Klaus’ father, Peter, was an active amateur racer in his native southwestern Germany, with forays abroad that included drives in the Monte Carlo Rally. When the youngster showed an interest in the sport, the family made a conscious decision to systematically help Klaus get a start. He began his career with a touring car drive in the one-make Suzuki Swift Cup series, where he wound up fifth in his only season. He immediately moved into single-seaters, where he honed his skills throughout the first half of the 1990s.

For parts of three seasons the family Graf team enjoyed success in Formula Ford. Klaus received a break in 1993 when Walter Lechner, the former Austrian Group C driver, hired him as a Van Diemen works driver. He routinely out-paced his teammate, Alexander Wurz, as well as running clear of other future Formula One and sports car stars such as Ralf Schumacher and Max Angelelli. Winning a total of nine races, Graf became the 1993 German Formula Ford Champion, while simultaneously winning titles south of the border in Austria.

Graf spent three more seasons in single-seaters, this time in Formula 3, before switching to sports cars late in 1997. This was in the highly competitive Porsche Carrera Cup series, where he finished third overall, the best showing ever by a rookie. He caught the attention of Ray Bellm, who invited him to tryout for a seat in the Ferrari 333SP that the Englishman was fielding in the International Sports Racing Series. Klaus had to compete for the spot against John Nielsen, and handily outpaced the former Le Mans winner during a shootout at southern France’s Le Castellet circuit.

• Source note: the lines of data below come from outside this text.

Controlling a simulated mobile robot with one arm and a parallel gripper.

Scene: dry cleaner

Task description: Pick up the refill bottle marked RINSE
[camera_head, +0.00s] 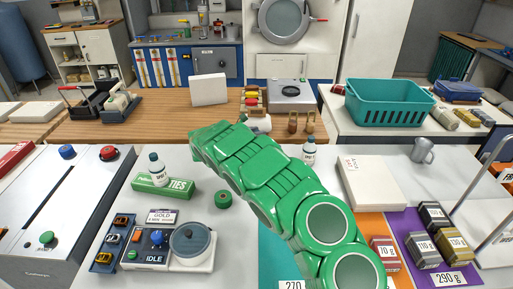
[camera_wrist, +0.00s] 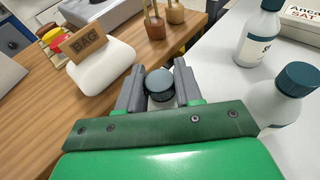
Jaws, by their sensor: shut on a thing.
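In the wrist view my gripper (camera_wrist: 160,68) is shut on a bottle with a dark teal cap (camera_wrist: 160,84); its label is hidden, so I cannot tell whether it reads RINSE. Two more white bottles with teal caps stand to the right: one farther off (camera_wrist: 258,40) with a label only partly in view, one closer (camera_wrist: 278,106). In the head view my green arm hides the gripper and the held bottle. One white bottle (camera_head: 309,152) stands right of the arm, its label too small to read. Another white bottle (camera_head: 158,172) stands at the green TIES box (camera_head: 163,187).
A teal basket (camera_head: 390,110) and a white box (camera_head: 370,182) are to the right.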

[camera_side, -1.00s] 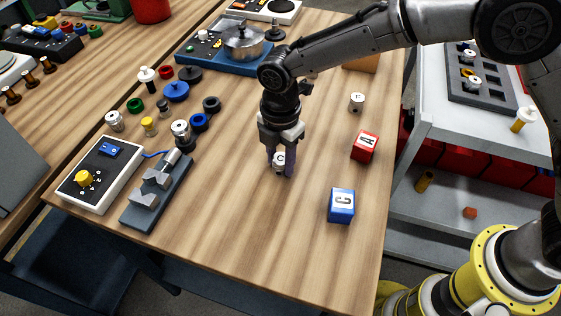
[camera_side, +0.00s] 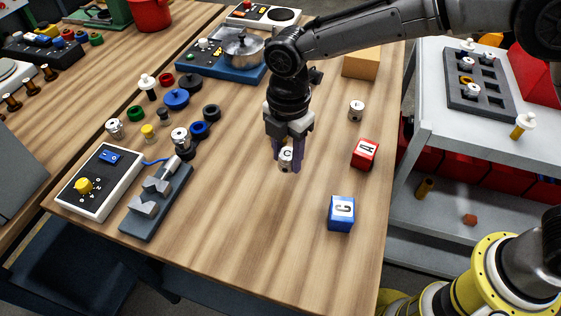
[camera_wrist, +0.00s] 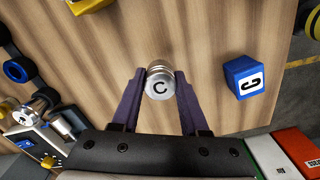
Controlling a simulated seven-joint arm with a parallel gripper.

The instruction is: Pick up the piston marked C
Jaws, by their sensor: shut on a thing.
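The piston marked C (camera_side: 286,155) is a small silver cylinder with a black letter on its top. My gripper (camera_side: 287,160) is shut on it, with one dark finger on each side. In the wrist view the piston (camera_wrist: 159,84) sits upright between the fingertips (camera_wrist: 160,88), its letter C facing the camera. It appears raised a little above the wooden table (camera_side: 240,220), though the gap under it is hard to judge.
A blue block marked C (camera_side: 341,213) and a red block (camera_side: 364,154) lie to the right. A grey V-block fixture (camera_side: 157,200) and a control box (camera_side: 100,182) are at left, with several coloured rings nearby. The table's front middle is clear.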

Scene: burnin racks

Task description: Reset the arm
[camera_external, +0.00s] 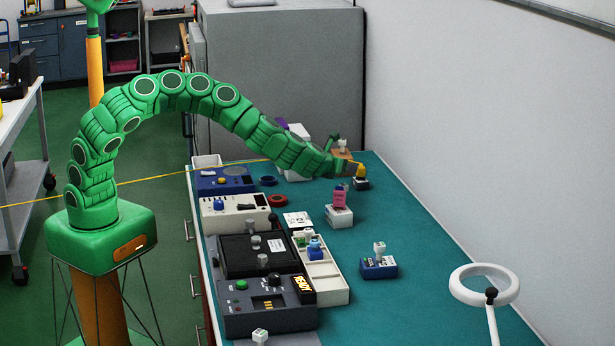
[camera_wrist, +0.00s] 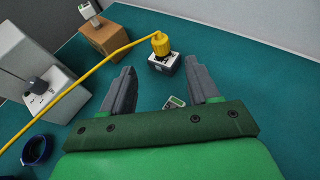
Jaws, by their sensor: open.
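My green segmented arm arches over the teal bench (camera_external: 440,240). Its gripper (camera_external: 347,170) hangs over the far part of the bench. In the wrist view, my gripper (camera_wrist: 160,68) has its two grey fingers well apart, with nothing held between them. A yellow plug (camera_wrist: 161,44) on a small black-and-white box (camera_wrist: 165,64) stands just beyond the fingertips, and it also shows in the external view (camera_external: 361,170). A small pale item with a display (camera_wrist: 174,102) lies between the fingers, partly hidden by the gripper body.
A yellow cord (camera_wrist: 70,85) crosses the wrist view close to the left finger. A wooden block (camera_wrist: 104,38) and a white box (camera_wrist: 48,103) stand to the left. Consoles line the bench's left edge, with a ring lamp (camera_external: 508,286) at front right. Bare bench lies at right.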

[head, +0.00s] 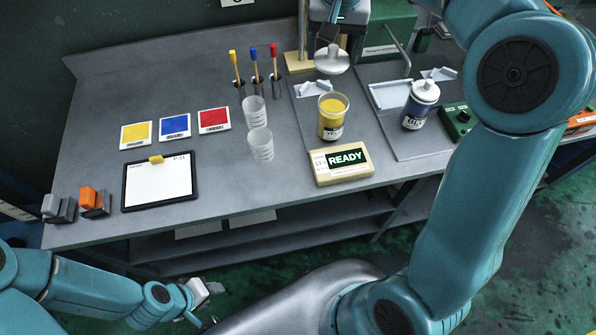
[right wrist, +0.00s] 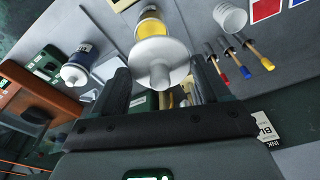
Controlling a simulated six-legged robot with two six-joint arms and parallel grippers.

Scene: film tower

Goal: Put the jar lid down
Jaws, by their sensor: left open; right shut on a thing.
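The white round jar lid (head: 332,62) is held by my right gripper (head: 329,40), above and behind the open yellow jar (head: 331,130). In the right wrist view the lid (right wrist: 160,52) shows its disc and knob, with the fingers on either side of the knob. The jar's yellow contents show at its open top. The lid is apart from the bench. My left gripper (head: 212,288) is open and empty, low in front of the bench.
A blue-labelled jar with a white lid (head: 420,100) stands right of the yellow jar. Two clear cups (head: 261,146) stand to its left, and a READY sign (head: 341,163) in front. Pale trays (head: 390,95) lie behind. Bare bench (head: 90,110) shows at the left.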

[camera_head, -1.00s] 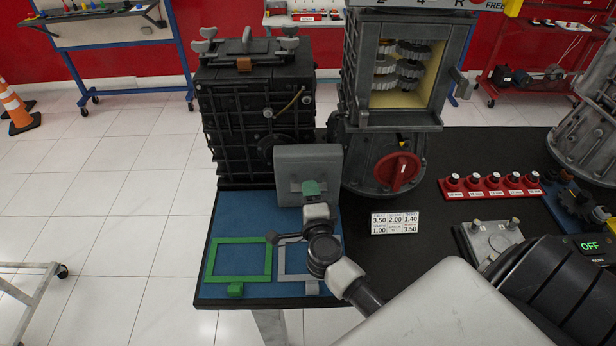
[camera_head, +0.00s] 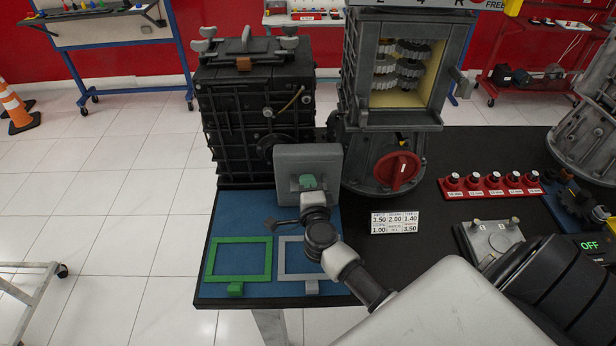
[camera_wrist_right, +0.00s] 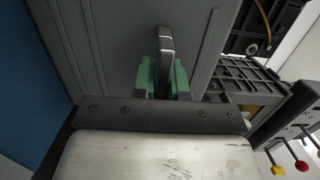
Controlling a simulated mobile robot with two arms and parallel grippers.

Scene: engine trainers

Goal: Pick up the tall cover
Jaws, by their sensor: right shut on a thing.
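The tall cover (camera_head: 308,157) is a grey, roughly rectangular plate standing upright in front of the black engine block, at the back of the blue mat. My right gripper (camera_head: 307,181) reaches it from the front, its green fingertips at the middle of the plate. In the right wrist view the green fingers (camera_wrist_right: 163,80) are shut on the grey handle bar that stands out from the cover (camera_wrist_right: 110,45). The cover's lower edge is partly hidden by my wrist in the head view. My left gripper is not in view.
The blue mat (camera_head: 225,222) bears a green frame (camera_head: 209,262) and a grey frame (camera_head: 283,256). The black engine block (camera_head: 235,130) is close behind the cover. A grey gearbox with a red knob (camera_head: 397,172) stands to the right.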

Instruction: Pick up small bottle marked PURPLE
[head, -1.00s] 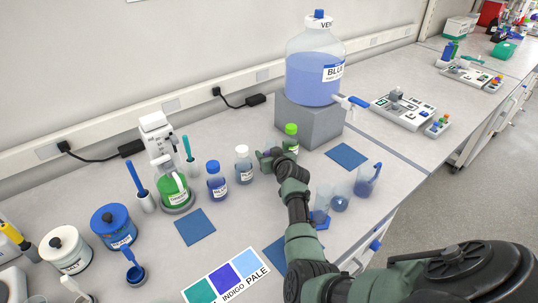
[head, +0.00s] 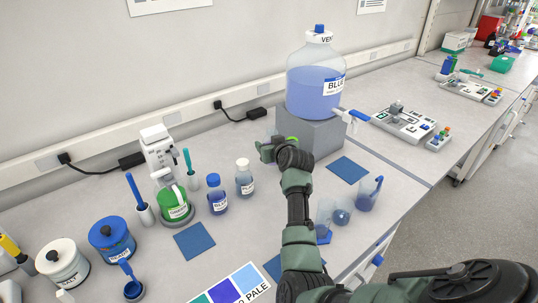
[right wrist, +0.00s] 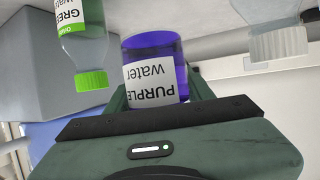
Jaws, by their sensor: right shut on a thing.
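My right gripper (head: 268,151) is shut on a small bottle with purple liquid. In the right wrist view, which is upside down, this purple bottle (right wrist: 152,55) has a white label reading PURPLE water, between the gripper's fingers (right wrist: 158,98). Its cap is hidden behind the gripper body. In the head view my gripper and arm hide the purple bottle. I cannot tell whether its base touches the table. My left gripper is not in view.
A green-capped bottle (right wrist: 82,45) labelled GREEN stands close beside the purple one. A grey block (head: 318,135) bearing a large blue jug (head: 312,90) is behind. A clear bottle (head: 244,180) and a blue bottle (head: 217,195) stand left. Beakers (head: 342,214) stand at front right.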

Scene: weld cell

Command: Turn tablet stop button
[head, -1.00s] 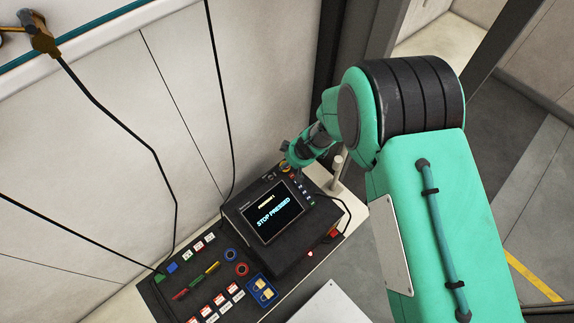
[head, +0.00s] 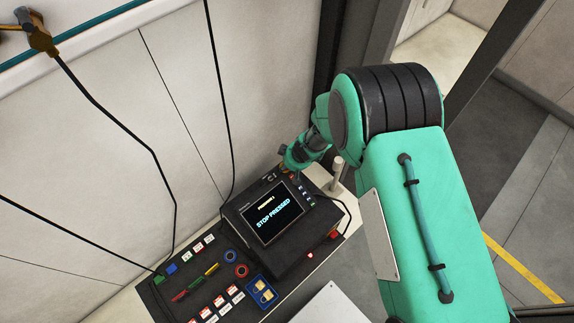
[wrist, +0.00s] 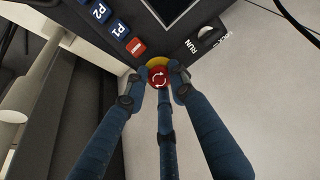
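The tablet (head: 266,214) lies on the dark panel in the head view, its screen reading "STOP PRESSED". Its red stop button (wrist: 158,75), with white turning arrows and a yellow surround, shows in the wrist view at the tablet's edge. My gripper (wrist: 160,76) has its dark blue fingers spread around the button, one on each side and one below it. The fingertips are close against the button's rim; whether they press on it I cannot tell. In the head view my gripper (head: 286,168) is at the tablet's upper edge, mostly hidden by my wrist.
A key switch marked "RUN" (wrist: 207,35) and blue and red keys (wrist: 119,28) sit beside the button. A pale post (head: 338,172) stands right of the tablet. The panel (head: 190,262) carries several tags and padlocks. A cable runs along the wall.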

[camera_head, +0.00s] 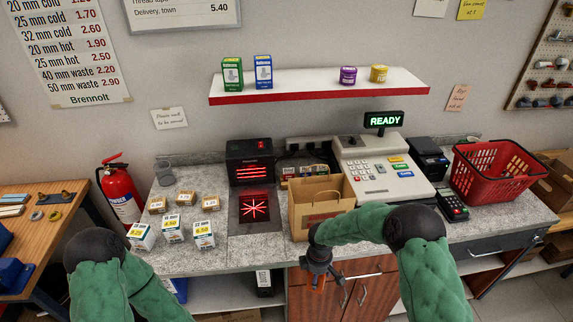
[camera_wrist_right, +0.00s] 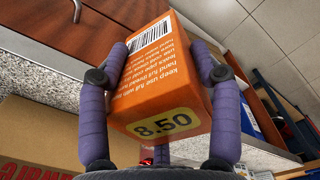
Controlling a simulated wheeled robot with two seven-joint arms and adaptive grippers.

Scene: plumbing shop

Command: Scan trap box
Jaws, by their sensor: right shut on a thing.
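My right gripper (camera_head: 318,272) is shut on an orange box (camera_wrist_right: 160,85), held in front of the counter, below the paper bag. In the right wrist view the fingers (camera_wrist_right: 160,95) press its two sides. Its barcode (camera_wrist_right: 151,46) and a yellow 8.50 label (camera_wrist_right: 164,123) face the wrist camera. Whether it is the trap box cannot be read. In the head view only a little orange shows under the gripper. The black scanner (camera_head: 250,162) shows red lines, with its lit scan plate (camera_head: 254,208) on the counter. Of my left arm only the upper part shows.
A brown paper bag (camera_head: 322,205) stands right of the scan plate. Several priced boxes (camera_head: 172,228) and small brown boxes (camera_head: 185,198) stand left of it. Behind are the till (camera_head: 380,172) and its READY display (camera_head: 383,119). A red basket (camera_head: 492,172) is at right.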

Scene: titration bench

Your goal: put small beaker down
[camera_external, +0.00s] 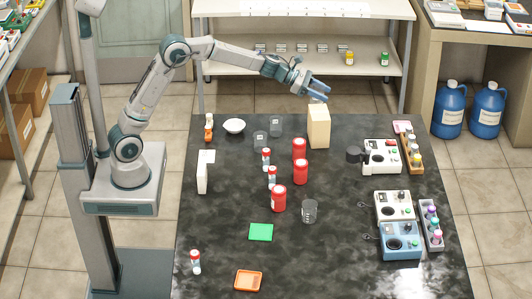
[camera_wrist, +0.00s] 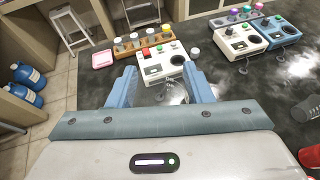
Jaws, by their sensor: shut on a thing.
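My gripper (camera_external: 320,90) is at the back of the black bench, raised above and near a tall cream block. In the wrist view, my gripper's two blue fingers (camera_wrist: 160,92) are apart, with faint clear glass between them, which I take to be the small beaker (camera_wrist: 168,95). Its outline is hard to make out against the bench. In the external view the held beaker is mostly hidden by the fingers. Other clear beakers stand on the bench: two at the back (camera_external: 260,139) and one near the middle (camera_external: 309,211).
The cream block (camera_external: 319,127) stands just below my gripper. Red jars (camera_external: 279,198) and small red-and-white bottles (camera_external: 266,158) fill the middle. Instruments (camera_external: 381,156) and vial racks (camera_external: 431,225) line the right side. A white bowl (camera_external: 234,126) is back left. The front right bench is clear.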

He made two appearances with the Ferrari during 1998, culminating with a third place at the Brno round, but the project was brought to a premature close. He also took the opportunity to drive a one-off car that appeared in the series, Peter Stürtz’ rather unsuccessful SMR-BMW. Graf’s “cowboy” approach to moving up through the ranks continued with another opportunity for a tryout, this time against Davy Jones for a spot on the 1999 Panoz team. His first drive came with the old GTR-1 coupe, which ended in an early retirement at Sebring. He spent the next several months intensively testing the new LMP Roadster, which he later nursed to eleventh place at the Petit Le Mans for the semi-private team run by Franz Konrad.

Last year saw Klaus embark on a busy year of seven endurance races plus his continued testing schedule. His highlights were fourth place finishes at the Nürburgring 1000 Kms. (above) and at the Petit Le Mans. He is justifiably proud of the latter accomplishment as he drove for nearly six hours of the race and set the fastest lap near the end of his marathon stint. Klaus attributes that to his excellent fitness. He is an avid bicyclist, skier, and runner. His diet certainly is exemplary. While chatting over breakfast, your intrepid reporter was wolfing down a fair share of starch-laden goodies while the athletic star nibbled at a bowl of fresh fruit.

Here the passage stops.